--- RECORDS SUPPLIED ---

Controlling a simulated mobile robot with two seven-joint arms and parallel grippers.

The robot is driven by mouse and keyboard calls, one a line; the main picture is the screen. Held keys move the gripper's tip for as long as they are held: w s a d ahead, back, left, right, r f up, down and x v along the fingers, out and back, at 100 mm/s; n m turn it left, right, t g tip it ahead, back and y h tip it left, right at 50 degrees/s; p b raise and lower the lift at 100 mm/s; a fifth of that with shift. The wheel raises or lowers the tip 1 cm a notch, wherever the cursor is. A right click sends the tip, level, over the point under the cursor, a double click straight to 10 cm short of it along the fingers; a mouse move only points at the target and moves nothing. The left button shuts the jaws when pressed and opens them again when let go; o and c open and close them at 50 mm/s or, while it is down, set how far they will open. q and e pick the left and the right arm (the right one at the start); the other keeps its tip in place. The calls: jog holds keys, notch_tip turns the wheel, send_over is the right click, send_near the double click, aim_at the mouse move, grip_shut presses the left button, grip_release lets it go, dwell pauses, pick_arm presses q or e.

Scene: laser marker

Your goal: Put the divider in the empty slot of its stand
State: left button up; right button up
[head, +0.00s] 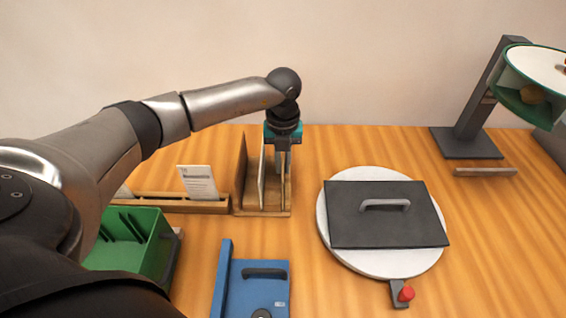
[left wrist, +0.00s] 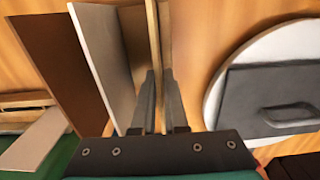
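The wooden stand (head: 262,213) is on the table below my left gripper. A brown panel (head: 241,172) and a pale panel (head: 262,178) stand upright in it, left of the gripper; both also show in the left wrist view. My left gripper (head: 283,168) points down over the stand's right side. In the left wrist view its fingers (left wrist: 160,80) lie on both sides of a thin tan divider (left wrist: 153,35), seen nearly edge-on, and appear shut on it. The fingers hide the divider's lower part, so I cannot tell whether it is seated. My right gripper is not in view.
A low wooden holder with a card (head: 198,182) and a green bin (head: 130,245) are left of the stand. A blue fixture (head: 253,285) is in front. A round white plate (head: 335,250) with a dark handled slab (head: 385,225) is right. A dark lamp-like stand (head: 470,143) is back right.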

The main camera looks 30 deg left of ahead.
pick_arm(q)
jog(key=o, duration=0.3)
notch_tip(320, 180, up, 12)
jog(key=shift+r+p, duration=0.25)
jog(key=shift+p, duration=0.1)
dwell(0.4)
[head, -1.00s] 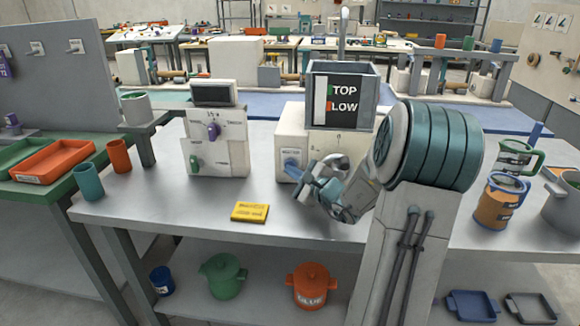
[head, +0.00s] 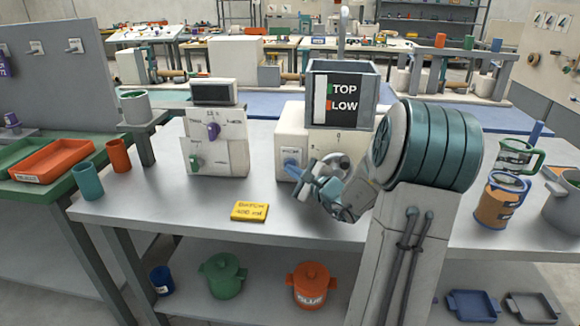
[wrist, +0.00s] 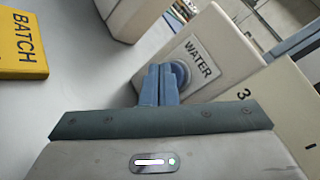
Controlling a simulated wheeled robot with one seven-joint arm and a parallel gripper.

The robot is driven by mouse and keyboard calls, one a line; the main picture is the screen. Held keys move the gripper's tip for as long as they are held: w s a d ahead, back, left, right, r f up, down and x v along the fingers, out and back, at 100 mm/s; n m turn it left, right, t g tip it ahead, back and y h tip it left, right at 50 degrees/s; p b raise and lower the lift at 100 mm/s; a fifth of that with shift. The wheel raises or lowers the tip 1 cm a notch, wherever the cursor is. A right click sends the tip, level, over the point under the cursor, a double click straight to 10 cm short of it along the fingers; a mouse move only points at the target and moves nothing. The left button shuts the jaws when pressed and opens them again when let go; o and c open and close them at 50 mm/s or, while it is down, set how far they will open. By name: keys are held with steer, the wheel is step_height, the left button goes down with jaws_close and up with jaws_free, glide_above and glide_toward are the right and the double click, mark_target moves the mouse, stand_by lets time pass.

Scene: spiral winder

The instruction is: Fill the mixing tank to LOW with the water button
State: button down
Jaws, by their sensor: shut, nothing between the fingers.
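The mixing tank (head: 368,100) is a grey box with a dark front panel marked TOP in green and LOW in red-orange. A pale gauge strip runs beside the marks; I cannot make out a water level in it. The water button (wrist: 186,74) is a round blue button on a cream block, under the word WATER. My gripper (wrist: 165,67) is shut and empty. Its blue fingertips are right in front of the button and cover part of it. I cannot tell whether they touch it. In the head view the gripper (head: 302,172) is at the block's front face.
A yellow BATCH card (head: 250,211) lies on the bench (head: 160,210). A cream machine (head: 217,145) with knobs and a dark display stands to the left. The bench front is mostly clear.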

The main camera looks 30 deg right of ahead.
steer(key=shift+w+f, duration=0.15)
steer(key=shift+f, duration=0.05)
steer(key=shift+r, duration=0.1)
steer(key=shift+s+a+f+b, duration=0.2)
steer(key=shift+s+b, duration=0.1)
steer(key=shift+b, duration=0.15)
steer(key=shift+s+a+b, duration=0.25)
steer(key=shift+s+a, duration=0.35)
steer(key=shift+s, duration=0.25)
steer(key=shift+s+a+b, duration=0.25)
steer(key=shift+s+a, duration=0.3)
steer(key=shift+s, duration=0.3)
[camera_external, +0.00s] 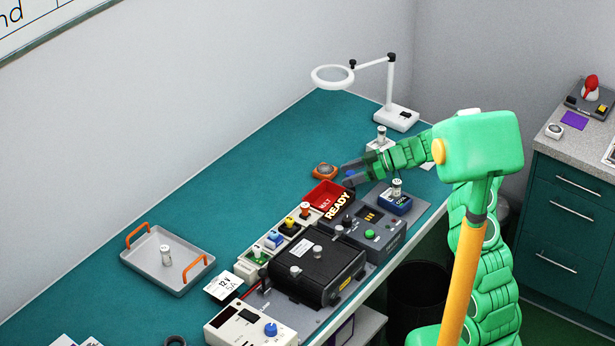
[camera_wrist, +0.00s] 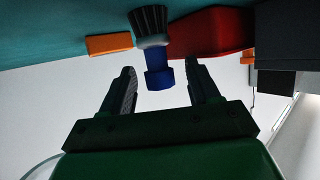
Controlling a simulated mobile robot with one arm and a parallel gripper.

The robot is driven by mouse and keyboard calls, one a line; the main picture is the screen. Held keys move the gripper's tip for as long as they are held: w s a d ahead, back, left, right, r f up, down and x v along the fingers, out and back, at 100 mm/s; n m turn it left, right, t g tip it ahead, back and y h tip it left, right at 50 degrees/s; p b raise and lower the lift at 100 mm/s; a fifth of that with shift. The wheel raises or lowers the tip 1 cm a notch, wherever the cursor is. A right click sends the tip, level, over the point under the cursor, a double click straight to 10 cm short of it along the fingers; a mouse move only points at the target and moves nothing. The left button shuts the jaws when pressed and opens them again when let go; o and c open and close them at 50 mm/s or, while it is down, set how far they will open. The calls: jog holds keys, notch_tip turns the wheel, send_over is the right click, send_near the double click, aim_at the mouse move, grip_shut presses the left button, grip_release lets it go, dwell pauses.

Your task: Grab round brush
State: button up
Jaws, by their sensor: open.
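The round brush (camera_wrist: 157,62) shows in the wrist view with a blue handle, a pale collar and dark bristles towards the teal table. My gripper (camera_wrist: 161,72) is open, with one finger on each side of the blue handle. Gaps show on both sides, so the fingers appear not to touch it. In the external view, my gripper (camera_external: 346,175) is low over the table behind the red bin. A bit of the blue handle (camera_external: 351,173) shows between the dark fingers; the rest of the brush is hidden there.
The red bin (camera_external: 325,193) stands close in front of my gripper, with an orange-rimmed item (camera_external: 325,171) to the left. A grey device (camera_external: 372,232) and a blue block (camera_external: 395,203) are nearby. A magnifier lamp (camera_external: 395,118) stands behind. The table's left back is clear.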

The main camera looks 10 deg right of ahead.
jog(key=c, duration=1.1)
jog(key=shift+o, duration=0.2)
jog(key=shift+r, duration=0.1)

---

YOUR INSTRUCTIONS =
Without including the pictures, return each record above exactly as it stands.

EXERCISE SOLUTION =
Controlling a simulated mobile robot with two seven-joint arms and parallel grippers.

The robot is driven by mouse and keyboard calls, one a line; the main picture is the screen. Held keys move the gripper's tip for as long as they are held: w s a d ahead, back, left, right, r f up, down and x v along the fingers, out and back, at 100 mm/s; n m turn it left, right, t g tip it ahead, back and y h tip it left, right at 50 degrees/s; p b raise and lower the lift at 100 mm/s; a fifth of that with shift. The wheel raises or lowers the tip 1 cm a notch, wherever the cursor is. A right click sends the tip, level, over the point under the cursor, a double click straight to 10 cm short of it along the fingers; a mouse move only points at the target and moves nothing. The left button shuts the jaws when pressed and opens them again when let go; o and c open and close them at 50 mm/s or, while it is down, set how far they will open. q and e pick the left and the right arm (the right one at the start); the other keeps its tip in place. The calls: jog holds keys, notch_tip turns the wheel, send_over is the right click, send_near the double click, aim_at the mouse move, grip_shut presses the left button, grip_release lets it go, dwell pauses, pick_arm presses q or e.

Scene: laser marker

Your goal: Put the divider in the empty slot of its stand
State: left button up; right button up
[head, +0.00s] 
[left wrist, +0.00s] 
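The wooden stand (head: 262,213) is on the table below my left gripper. A brown panel (head: 241,172) and a pale panel (head: 262,178) stand upright in it, left of the gripper; both also show in the left wrist view. My left gripper (head: 283,168) points down over the stand's right side. In the left wrist view its fingers (left wrist: 160,80) lie on both sides of a thin tan divider (left wrist: 153,35), seen nearly edge-on, and appear shut on it. The fingers hide the divider's lower part, so I cannot tell whether it is seated. My right gripper is not in view.
A low wooden holder with a card (head: 198,182) and a green bin (head: 130,245) are left of the stand. A blue fixture (head: 253,285) is in front. A round white plate (head: 335,250) with a dark handled slab (head: 385,225) is right. A dark lamp-like stand (head: 470,143) is back right.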

The main camera looks 30 deg left of ahead.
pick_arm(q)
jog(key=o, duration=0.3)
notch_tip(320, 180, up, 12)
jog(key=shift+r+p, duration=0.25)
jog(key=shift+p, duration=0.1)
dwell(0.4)
[head, -1.00s] 
[head, +0.00s] 
[wrist, +0.00s] 
Controlling a simulated wheeled robot with one seven-joint arm and a parallel gripper.

The robot is driven by mouse and keyboard calls, one a line; the main picture is the screen. Held keys move the gripper's tip for as long as they are held: w s a d ahead, back, left, right, r f up, down and x v along the fingers, out and back, at 100 mm/s; n m turn it left, right, t g tip it ahead, back and y h tip it left, right at 50 degrees/s; p b raise and lower the lift at 100 mm/s; a fifth of that with shift. The wheel raises or lowers the tip 1 cm a notch, wherever the cursor is. A right click sends the tip, level, over the point under the cursor, a double click straight to 10 cm short of it along the fingers; a mouse move only points at the target and moves nothing. The left button shuts the jaws when pressed and opens them again when let go; o and c open and close them at 50 mm/s or, while it is down, set how far they will open. By name: keys are held with steer, the wheel is step_height, the left button goes down with jaws_close and up with jaws_free, glide_above and glide_toward are the right and the double click, mark_target moves the mouse, stand_by lets time pass.

Scene: spiral winder

The instruction is: Fill the mixing tank to LOW with the water button
State: button down
Jaws, by their sensor: shut, nothing between the fingers.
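The mixing tank (head: 368,100) is a grey box with a dark front panel marked TOP in green and LOW in red-orange. A pale gauge strip runs beside the marks; I cannot make out a water level in it. The water button (wrist: 186,74) is a round blue button on a cream block, under the word WATER. My gripper (wrist: 165,67) is shut and empty. Its blue fingertips are right in front of the button and cover part of it. I cannot tell whether they touch it. In the head view the gripper (head: 302,172) is at the block's front face.
A yellow BATCH card (head: 250,211) lies on the bench (head: 160,210). A cream machine (head: 217,145) with knobs and a dark display stands to the left. The bench front is mostly clear.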

The main camera looks 30 deg right of ahead.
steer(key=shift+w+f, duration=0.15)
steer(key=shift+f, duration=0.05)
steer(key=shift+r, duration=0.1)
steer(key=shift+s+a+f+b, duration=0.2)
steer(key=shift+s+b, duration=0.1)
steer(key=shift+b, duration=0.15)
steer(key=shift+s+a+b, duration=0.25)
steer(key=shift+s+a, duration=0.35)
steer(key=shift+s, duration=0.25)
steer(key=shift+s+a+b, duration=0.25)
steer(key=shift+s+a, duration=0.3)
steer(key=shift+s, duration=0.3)
[camera_external, +0.00s] 
[camera_wrist, +0.00s] 
Controlling a simulated mobile robot with one arm and a parallel gripper.

The robot is driven by mouse and keyboard calls, one a line; the main picture is the screen. Held keys move the gripper's tip for as long as they are held: w s a d ahead, back, left, right, r f up, down and x v along the fingers, out and back, at 100 mm/s; n m turn it left, right, t g tip it ahead, back and y h tip it left, right at 50 degrees/s; p b raise and lower the lift at 100 mm/s; a fifth of that with shift. The wheel raises or lowers the tip 1 cm a notch, wherever the cursor is. A right click sends the tip, level, over the point under the cursor, a double click straight to 10 cm short of it along the fingers; a mouse move only points at the target and moves nothing. The left button shuts the jaws when pressed and opens them again when let go; o and c open and close them at 50 mm/s or, while it is down, set how far they will open. The calls: jog holds keys, notch_tip turns the wheel, send_over is the right click, send_near the double click, aim_at the mouse move, grip_shut presses the left button, grip_release lets it go, dwell pauses.

Your task: Grab round brush
State: button up
Jaws, by their sensor: open.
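The round brush (camera_wrist: 157,62) shows in the wrist view with a blue handle, a pale collar and dark bristles towards the teal table. My gripper (camera_wrist: 161,72) is open, with one finger on each side of the blue handle. Gaps show on both sides, so the fingers appear not to touch it. In the external view, my gripper (camera_external: 346,175) is low over the table behind the red bin. A bit of the blue handle (camera_external: 351,173) shows between the dark fingers; the rest of the brush is hidden there.
The red bin (camera_external: 325,193) stands close in front of my gripper, with an orange-rimmed item (camera_external: 325,171) to the left. A grey device (camera_external: 372,232) and a blue block (camera_external: 395,203) are nearby. A magnifier lamp (camera_external: 395,118) stands behind. The table's left back is clear.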

The main camera looks 10 deg right of ahead.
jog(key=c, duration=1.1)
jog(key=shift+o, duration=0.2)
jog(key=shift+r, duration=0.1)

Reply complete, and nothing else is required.